North Carolina Republicans Are About to Win Their War Against Democracy



The battle did not end there, however. In those midterm elections, voters elected two new conservative judges to North Carolina’s state supreme court. They quickly joined with their colleagues on the new 5-2 majority to overturn the court’s 2022 ruling, holding that partisan-gerrymandering claims now weren’t justiciable under the state constitution either. That closed the door to the last legal recourse left to voting-rights groups to challenge partisan entrenchment. State lawmakers then set out to redraw the court-imposed maps in time for next year’s election.

Things won’t change as much at the state level, though not for lack of effort by North Carolina Republicans. “The North Carolina Constitution puts a bit of a brake on gerrymandering of state House and Senate maps through the ‘whole county rule,’ which mandates that counties must be kept intact, when possible,” WFAE reporter Steve Harrison wrote in an analysis earlier this week. “That limits the creativity of mapmakers and prevents a near-total wipeout of Democrats. Under the proposed new House map, if Democrats performed as well as Biden did in 2020, they would win 49 seats to the GOP’s 71.”

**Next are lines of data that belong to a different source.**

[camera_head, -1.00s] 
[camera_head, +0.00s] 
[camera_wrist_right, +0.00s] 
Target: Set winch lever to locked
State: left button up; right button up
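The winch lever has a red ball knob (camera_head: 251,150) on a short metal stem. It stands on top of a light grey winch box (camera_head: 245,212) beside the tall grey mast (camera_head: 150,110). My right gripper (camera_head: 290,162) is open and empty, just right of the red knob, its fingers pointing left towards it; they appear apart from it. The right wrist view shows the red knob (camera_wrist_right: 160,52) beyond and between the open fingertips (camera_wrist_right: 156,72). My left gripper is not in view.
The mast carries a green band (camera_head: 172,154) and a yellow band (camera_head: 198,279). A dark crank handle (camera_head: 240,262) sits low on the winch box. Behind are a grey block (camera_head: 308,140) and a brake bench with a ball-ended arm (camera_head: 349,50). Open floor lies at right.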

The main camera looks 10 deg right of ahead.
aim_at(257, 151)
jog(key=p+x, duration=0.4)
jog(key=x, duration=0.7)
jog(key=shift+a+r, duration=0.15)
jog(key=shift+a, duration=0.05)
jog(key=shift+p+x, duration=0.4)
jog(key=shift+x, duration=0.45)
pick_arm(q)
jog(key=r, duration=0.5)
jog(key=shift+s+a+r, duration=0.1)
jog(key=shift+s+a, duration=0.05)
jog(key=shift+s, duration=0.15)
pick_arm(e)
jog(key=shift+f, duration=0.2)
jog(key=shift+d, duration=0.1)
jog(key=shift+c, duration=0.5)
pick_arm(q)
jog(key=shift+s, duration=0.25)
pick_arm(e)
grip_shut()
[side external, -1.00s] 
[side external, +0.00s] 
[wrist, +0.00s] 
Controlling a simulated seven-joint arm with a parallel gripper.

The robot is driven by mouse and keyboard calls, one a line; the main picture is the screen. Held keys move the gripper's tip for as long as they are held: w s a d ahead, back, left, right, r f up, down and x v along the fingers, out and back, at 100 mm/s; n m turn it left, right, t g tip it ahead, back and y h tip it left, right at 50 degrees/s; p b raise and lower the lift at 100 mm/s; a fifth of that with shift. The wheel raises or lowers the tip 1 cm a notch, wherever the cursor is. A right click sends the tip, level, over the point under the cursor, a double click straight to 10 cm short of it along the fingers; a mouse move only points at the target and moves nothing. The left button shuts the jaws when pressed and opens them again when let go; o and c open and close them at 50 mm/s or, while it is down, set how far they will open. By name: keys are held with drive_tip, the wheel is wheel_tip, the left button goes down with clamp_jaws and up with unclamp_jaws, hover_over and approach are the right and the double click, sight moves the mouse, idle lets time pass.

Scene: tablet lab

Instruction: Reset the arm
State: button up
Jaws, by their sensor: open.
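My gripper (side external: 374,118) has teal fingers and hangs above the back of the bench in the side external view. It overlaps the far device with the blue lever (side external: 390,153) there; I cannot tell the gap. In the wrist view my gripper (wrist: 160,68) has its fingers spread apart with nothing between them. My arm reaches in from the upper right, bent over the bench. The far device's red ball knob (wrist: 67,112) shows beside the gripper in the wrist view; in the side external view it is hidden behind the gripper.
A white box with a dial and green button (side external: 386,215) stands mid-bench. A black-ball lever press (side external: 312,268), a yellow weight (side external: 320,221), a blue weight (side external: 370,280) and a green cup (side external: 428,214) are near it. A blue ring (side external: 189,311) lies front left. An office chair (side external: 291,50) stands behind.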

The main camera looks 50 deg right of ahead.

That would place the projected results roughly in line with where they currently stand: the North Carolina House currently consists of 72 Republicans and 48 Democrats. Of course, even that only speaks to the strength of the existing gerrymander. In the 2020 North Carolina House elections, GOP candidates won 49.99 percent of the overall vote and Democrats won 49.06 percent of it. Republicans nonetheless won 18 more seats in the chamber. Such is the power of partisan gerrymandering.